--- Written request ---
Lines containing the word "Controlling" are the ones to copy from the records below.
Start of Listing
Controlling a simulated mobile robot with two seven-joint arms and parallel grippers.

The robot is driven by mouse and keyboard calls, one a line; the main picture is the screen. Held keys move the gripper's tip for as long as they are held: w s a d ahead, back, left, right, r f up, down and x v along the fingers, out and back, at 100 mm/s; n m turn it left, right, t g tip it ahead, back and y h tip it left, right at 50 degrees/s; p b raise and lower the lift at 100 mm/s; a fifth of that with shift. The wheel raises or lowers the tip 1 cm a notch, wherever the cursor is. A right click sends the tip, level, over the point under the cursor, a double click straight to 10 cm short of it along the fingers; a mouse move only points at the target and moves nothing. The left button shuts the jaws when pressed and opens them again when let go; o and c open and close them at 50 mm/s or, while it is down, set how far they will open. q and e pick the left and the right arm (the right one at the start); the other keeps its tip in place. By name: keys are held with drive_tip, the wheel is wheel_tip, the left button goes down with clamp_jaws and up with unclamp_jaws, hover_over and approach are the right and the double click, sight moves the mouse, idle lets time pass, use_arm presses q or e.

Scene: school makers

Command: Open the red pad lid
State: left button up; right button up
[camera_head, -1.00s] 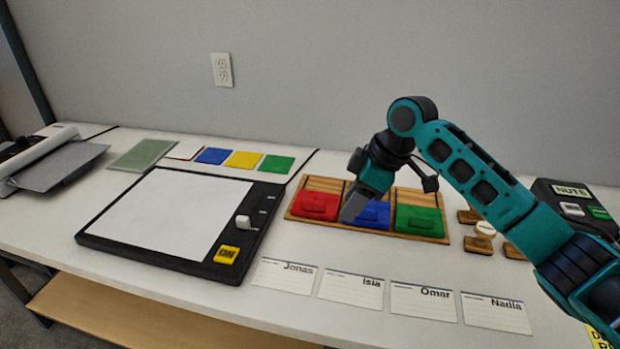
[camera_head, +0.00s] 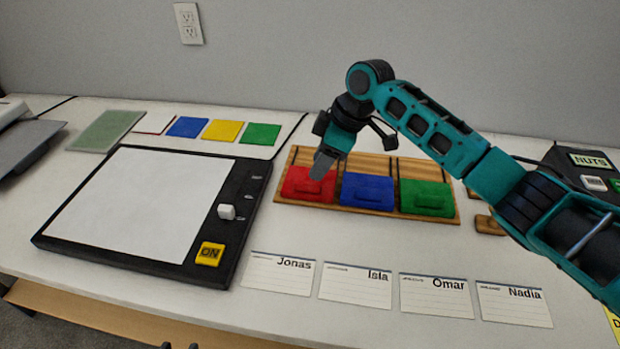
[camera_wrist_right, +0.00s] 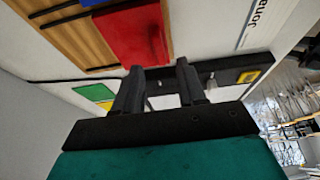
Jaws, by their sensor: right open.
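The red pad lid (camera_head: 308,187) is the left one of three lidded pads in a wooden tray (camera_head: 430,216). It lies flat and closed, with a raised bar on its top. My right gripper (camera_head: 322,166) is over the back part of the red lid, pointing down, and hides a little of it. In the right wrist view the gripper (camera_wrist_right: 158,72) is open, with a gap between its fingers, and the red lid (camera_wrist_right: 130,38) lies beyond the fingertips. Whether a fingertip touches the lid cannot be told. My left gripper is not in view.
The blue lid (camera_head: 368,189) and green lid (camera_head: 427,198) sit right of the red one. A black panel with a white sheet (camera_head: 140,205) stands to the left. Name cards (camera_head: 354,286) lie in front. Wooden stamps (camera_head: 489,225) are right of the tray, partly behind my arm.

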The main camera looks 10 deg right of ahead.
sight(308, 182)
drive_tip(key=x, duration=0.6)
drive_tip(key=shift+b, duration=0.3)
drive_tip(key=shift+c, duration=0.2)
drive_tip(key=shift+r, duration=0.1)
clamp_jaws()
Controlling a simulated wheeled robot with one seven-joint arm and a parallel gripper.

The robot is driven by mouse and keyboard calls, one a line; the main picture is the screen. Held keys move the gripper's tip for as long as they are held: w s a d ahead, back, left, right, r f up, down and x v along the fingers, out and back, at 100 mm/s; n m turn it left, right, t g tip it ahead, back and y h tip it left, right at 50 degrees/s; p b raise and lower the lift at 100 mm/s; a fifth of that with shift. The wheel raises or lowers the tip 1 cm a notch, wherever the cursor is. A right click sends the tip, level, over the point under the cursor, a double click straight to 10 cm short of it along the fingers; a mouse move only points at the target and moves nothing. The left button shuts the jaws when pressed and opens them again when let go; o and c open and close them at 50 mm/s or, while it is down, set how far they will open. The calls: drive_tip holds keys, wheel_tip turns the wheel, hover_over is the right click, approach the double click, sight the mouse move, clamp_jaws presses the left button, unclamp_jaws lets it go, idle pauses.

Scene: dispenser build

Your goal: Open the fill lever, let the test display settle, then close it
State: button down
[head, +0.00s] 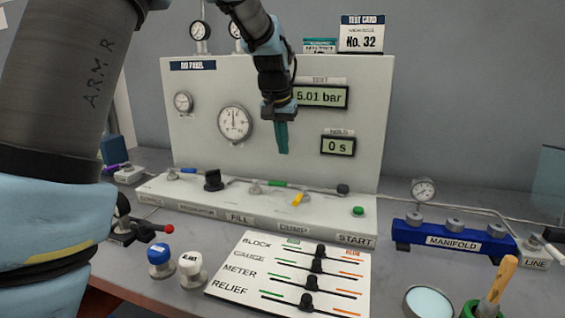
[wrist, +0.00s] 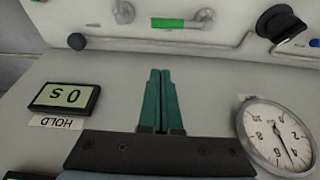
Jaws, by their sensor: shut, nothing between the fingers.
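The fill lever (head: 276,184) has a green handle that lies along the pipe, to the right of its valve body, above the FILL label. It also shows upside down at the top of the wrist view (wrist: 181,23). The test display (head: 320,97) reads 5.01 bar, its left edge close behind my arm. My gripper (head: 283,152) points down in front of the panel, above the fill lever and apart from it. Its teal fingers are together and empty, also in the wrist view (wrist: 161,72).
The dump lever (head: 298,199) has a yellow handle turned toward the front. The hold display (head: 338,146) reads 0 s. A black regulator knob (head: 213,180) stands left of the fill lever, and a green start button (head: 358,211) sits at right. A slider board (head: 290,275) lies in front.

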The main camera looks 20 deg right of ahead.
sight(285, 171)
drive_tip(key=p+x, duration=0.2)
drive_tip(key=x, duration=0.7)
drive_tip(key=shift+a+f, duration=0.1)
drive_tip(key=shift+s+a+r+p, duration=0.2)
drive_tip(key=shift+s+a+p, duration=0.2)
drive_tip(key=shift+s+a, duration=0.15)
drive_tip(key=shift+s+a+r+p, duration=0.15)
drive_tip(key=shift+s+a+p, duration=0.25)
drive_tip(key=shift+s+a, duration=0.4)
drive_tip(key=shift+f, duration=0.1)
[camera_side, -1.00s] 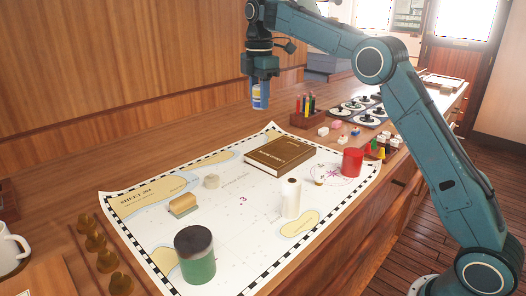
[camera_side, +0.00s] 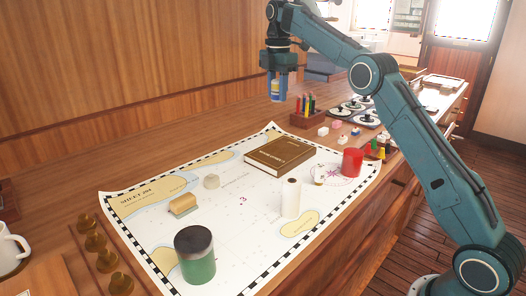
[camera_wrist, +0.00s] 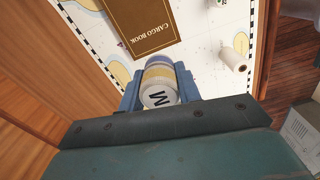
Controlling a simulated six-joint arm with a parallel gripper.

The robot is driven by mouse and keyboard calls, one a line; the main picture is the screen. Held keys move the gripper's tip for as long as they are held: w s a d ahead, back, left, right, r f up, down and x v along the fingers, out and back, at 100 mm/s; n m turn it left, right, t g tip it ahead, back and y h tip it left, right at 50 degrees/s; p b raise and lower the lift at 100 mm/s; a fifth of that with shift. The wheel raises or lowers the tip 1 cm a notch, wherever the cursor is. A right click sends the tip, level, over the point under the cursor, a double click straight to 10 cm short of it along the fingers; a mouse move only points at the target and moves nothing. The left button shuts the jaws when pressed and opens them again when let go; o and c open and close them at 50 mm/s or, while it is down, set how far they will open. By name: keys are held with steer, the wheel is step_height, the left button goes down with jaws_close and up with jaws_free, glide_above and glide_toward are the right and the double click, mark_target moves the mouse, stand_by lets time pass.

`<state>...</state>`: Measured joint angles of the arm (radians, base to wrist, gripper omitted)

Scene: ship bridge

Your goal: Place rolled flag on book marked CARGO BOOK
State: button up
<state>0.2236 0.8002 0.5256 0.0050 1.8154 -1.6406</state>
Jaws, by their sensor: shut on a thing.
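My gripper (camera_side: 278,93) is shut on the rolled flag (camera_side: 276,87), a small cylinder with blue, yellow and white on it. It holds the flag in the air, above and behind the book in the side view. In the wrist view the flag (camera_wrist: 158,80) sits between the blue fingers of my gripper (camera_wrist: 159,86), its pale end with a dark letter facing the camera. The brown book (camera_side: 280,154) lies flat and closed on the chart, apart from the flag. In the wrist view the book (camera_wrist: 142,22) reads CARGO BOOK upside down, and its top is bare where visible.
A pencil holder (camera_side: 306,118) stands behind the book. A wooden wall (camera_side: 130,70) borders the desk.

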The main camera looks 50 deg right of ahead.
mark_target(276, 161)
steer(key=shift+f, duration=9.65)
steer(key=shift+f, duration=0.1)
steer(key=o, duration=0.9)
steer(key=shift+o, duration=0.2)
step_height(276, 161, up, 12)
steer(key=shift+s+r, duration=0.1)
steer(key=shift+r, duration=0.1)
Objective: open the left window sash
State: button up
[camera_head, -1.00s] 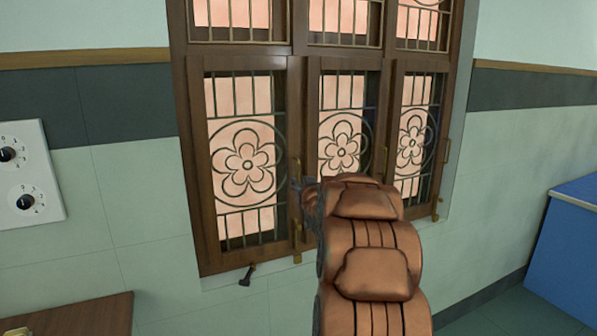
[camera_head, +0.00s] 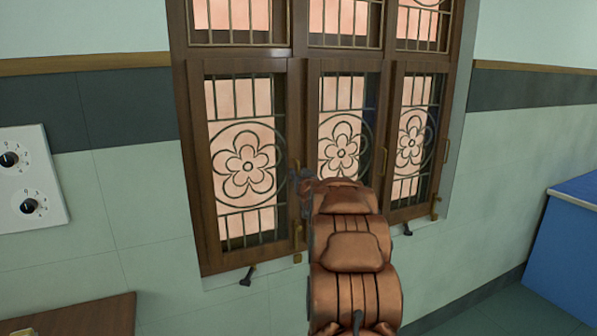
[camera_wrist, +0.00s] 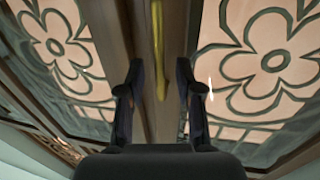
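The left window sash (camera_head: 197,170) is a brown wooden frame with a flower grille over pinkish glass. It looks closed, in line with the window frame. A vertical brass handle (camera_wrist: 158,45) is on the wooden stile in the wrist view. My gripper (camera_head: 300,178) is at the sash's right stile, partly hidden by my copper-coloured arm. In the wrist view my gripper (camera_wrist: 158,72) is open, with one dark finger on each side of the handle's line. Whether the fingers touch the handle cannot be told. A brass fitting (camera_head: 297,237) sits lower on the same stile.
The middle sash (camera_head: 343,150) and right sash (camera_head: 412,145) stand beside it with similar grilles. A dark window stay (camera_head: 247,276) juts out below the left sash. A white panel with knobs (camera_head: 30,180), a brown tabletop (camera_head: 80,315) and a blue bench (camera_head: 565,250) are around.

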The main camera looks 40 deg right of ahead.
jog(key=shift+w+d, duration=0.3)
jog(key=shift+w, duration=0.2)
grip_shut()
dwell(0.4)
End of Listing
--- Solution ---
Controlling a simulated mobile robot with two seven-joint arms and parallel grippers.
Controlling a simulated wheeled robot with one seven-joint arm and a parallel gripper.
Controlling a simulated six-joint arm with a parallel gripper.

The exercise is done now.